The Federal Court has ruled Myer (ASX: MYR) will not need to pay damages in a class action brought by Amies Superannuation Fund trustee TPT Patrol, despite finding the retailer had engaged in misleading or deceptive conduct over a four-month period in FY15.
The proceedings stemmed from a verbal statement made on 11 September 2014 by then CEO Bernie Brookes who said Myer "anticipated profit growth" for FY15, implying the figure would be higher than the $98.5 million achieved in FY14.
However, on 19 March the retailer then announced NPAT guidance of between $75-80 million with a 40.5 per cent cut to operating gross profit margins.
In the proceeding six months the share price lost almost 40 per cent of its value falling to $0.90, and the stock has struggled ever since with shares worth $0.56 each at the time of writing today.
Even though the company's fortunes did change over the course of the first half of FY15, Justice Beach ruled yesterday that Myer had reasonable grounds in making its representation of expected profit growth.
As such, he dismissed a claim that the representation was misleading or deceptive or involved a breach of Myer's continuous disclosure obligations at that time.
Nevertheless, the court did rule that Myer was required to make a corrective announcement as it became aware that its NPAT would be materially lower than in FY14. In the judgment, Justice Beach presented the timeline that followed, as presented by the applicants.

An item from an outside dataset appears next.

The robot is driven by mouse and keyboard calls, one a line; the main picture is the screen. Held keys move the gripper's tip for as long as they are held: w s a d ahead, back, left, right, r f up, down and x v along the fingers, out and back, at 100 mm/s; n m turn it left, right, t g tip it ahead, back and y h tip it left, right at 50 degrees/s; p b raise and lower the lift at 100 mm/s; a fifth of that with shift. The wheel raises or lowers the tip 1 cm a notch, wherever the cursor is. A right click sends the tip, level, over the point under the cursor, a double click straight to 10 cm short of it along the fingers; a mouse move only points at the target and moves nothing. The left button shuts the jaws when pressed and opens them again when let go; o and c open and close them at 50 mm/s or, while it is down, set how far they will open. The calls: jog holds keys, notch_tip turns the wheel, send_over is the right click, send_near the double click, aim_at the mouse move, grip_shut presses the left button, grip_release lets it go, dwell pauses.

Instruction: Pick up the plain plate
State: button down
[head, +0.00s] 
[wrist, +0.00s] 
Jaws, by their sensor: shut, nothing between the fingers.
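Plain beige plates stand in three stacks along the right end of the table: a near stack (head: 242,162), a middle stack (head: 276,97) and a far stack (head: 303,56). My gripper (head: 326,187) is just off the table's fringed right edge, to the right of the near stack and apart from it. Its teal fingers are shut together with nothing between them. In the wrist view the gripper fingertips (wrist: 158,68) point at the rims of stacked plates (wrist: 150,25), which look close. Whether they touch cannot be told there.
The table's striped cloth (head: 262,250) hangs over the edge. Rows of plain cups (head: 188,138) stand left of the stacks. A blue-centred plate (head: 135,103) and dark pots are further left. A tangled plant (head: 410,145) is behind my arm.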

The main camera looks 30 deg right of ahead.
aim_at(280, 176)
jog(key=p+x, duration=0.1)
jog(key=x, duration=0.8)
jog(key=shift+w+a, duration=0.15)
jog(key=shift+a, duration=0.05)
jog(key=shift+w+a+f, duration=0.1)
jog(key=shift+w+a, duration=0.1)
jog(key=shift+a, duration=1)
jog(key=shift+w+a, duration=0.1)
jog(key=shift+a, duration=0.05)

The class action claimed that as early as 5 October 2014 the buying gross profit to date over 10 weeks was $2.28 million behind forecast, and that shortfall got larger over time to $13.56 million on 9 November.
A few days later in mid-November Myer already had a draft FY15 budget disclosing an NPAT forecast for $92 million, which already would have been below the minimum threshold of the forecast made just two months earlier.
On 8 December the company's CFO gave Brookes a draft forecast presentation indicating FY15 profit would be lower than in FY14 by around $7 million.
Just before Christmas, Myer's general manager for corporate affairs and media drafted a statement to notify the market around 5 January that the group no longer expected to achieve earnings growth - the draft was given to Myer's CEO, CFO and Company Secretary for their consideration.
By the time 5 January came around, the board held a telephone conversation concluding a NPAT forecast of $90 million, and determined that no update to the market was necessary as that forecast was "in line with the Bloomberg consensus".
Justice Beach held that by failing to make a corrective announcement until 19 March 2015, Myer engaged in misleading or deceptive conduct and contravened its continuous disclosure obligations on and from 21 November 2014 until that date.
"Notwithstanding these contraventions, the Court found that there is no evidence which establishes that those contraventions caused any loss or damage to the class members," Myer said in an announcement to the ASX yesterday afternoon after the market closed.